-- YOUR GOAL --
Show all lines holding the string "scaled".

-- RECORDS SUPPLIED --
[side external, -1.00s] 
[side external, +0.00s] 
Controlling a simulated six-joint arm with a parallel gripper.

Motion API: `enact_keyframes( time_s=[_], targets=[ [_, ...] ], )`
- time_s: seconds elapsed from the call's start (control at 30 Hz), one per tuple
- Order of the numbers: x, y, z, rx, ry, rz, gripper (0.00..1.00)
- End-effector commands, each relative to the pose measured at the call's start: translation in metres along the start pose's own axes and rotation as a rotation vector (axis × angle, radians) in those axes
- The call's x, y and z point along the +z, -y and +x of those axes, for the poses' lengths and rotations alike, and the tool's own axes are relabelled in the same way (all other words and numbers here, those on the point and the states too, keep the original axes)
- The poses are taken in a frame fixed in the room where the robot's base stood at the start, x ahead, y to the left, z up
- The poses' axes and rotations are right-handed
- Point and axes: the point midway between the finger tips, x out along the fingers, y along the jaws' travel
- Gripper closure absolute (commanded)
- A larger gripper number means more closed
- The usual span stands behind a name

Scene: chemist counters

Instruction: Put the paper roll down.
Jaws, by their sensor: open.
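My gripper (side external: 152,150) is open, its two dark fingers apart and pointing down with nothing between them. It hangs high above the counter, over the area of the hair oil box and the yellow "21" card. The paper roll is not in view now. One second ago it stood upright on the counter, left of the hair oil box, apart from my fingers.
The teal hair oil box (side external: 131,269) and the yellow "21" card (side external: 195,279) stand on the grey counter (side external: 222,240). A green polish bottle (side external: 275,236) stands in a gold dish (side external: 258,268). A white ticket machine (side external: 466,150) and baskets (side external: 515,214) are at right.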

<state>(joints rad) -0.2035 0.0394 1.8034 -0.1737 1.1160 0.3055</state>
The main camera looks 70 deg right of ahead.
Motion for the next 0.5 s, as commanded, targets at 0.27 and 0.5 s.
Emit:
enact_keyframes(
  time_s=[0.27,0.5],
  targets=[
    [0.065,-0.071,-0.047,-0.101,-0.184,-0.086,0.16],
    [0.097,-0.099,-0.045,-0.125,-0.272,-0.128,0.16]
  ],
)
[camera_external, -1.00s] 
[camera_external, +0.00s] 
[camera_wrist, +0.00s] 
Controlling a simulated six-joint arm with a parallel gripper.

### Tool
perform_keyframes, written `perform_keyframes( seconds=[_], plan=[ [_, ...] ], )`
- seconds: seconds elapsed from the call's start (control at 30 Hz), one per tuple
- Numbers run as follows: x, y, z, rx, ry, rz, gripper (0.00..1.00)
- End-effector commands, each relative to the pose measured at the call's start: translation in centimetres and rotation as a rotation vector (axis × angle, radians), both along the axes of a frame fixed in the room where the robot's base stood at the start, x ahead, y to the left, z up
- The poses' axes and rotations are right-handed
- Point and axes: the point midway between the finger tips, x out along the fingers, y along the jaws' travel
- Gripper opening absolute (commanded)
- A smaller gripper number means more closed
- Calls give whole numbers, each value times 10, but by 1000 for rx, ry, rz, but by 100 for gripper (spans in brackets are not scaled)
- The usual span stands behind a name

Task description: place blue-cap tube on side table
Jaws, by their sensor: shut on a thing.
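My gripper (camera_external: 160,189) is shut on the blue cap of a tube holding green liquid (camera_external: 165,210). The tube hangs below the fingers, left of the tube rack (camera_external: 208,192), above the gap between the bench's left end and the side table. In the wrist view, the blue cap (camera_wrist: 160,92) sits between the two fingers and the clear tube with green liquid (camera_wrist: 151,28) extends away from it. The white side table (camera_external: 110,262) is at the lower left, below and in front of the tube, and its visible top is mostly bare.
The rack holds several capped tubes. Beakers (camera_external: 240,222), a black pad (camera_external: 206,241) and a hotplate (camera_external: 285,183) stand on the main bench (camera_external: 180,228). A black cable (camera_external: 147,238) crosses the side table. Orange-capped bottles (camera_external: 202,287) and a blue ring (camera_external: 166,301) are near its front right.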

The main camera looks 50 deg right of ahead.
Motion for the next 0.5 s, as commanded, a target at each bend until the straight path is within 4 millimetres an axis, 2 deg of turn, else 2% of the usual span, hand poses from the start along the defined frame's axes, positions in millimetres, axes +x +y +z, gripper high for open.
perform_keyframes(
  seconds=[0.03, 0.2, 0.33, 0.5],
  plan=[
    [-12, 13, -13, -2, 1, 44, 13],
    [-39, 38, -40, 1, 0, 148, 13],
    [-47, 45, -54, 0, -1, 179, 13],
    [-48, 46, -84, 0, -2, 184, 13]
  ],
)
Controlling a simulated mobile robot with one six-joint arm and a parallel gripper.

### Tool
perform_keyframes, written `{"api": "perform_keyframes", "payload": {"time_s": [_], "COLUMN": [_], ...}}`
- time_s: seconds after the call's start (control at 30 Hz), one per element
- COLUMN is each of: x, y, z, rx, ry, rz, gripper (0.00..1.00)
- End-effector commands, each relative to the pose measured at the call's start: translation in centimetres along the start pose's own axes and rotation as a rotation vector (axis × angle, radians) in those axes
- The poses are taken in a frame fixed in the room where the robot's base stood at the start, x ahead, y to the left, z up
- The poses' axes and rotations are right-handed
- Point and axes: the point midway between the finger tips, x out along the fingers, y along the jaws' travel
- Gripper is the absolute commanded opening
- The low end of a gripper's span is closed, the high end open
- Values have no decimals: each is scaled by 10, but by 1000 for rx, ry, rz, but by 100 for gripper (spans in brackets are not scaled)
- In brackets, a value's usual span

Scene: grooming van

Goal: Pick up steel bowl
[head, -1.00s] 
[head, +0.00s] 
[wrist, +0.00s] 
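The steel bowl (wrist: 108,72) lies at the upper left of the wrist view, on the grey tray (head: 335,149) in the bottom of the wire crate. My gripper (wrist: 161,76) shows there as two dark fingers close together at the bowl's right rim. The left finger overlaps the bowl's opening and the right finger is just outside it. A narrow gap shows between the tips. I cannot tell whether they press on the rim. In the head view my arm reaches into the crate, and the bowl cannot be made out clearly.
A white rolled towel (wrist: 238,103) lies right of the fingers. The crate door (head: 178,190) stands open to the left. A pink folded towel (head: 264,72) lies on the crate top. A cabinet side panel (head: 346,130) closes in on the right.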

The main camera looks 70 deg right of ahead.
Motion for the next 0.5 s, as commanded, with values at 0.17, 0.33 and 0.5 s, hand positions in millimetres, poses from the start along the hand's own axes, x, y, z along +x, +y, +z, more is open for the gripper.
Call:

-- WRITTEN REPLY --
- Calls give whole numbers, each value times 10, but by 1000 for rx, ry, rz, but by 100 for gripper (spans in brackets are not scaled)
- Values have no decimals: each is scaled by 10, but by 1000 for rx, ry, rz, but by 100 for gripper (spans in brackets are not scaled)

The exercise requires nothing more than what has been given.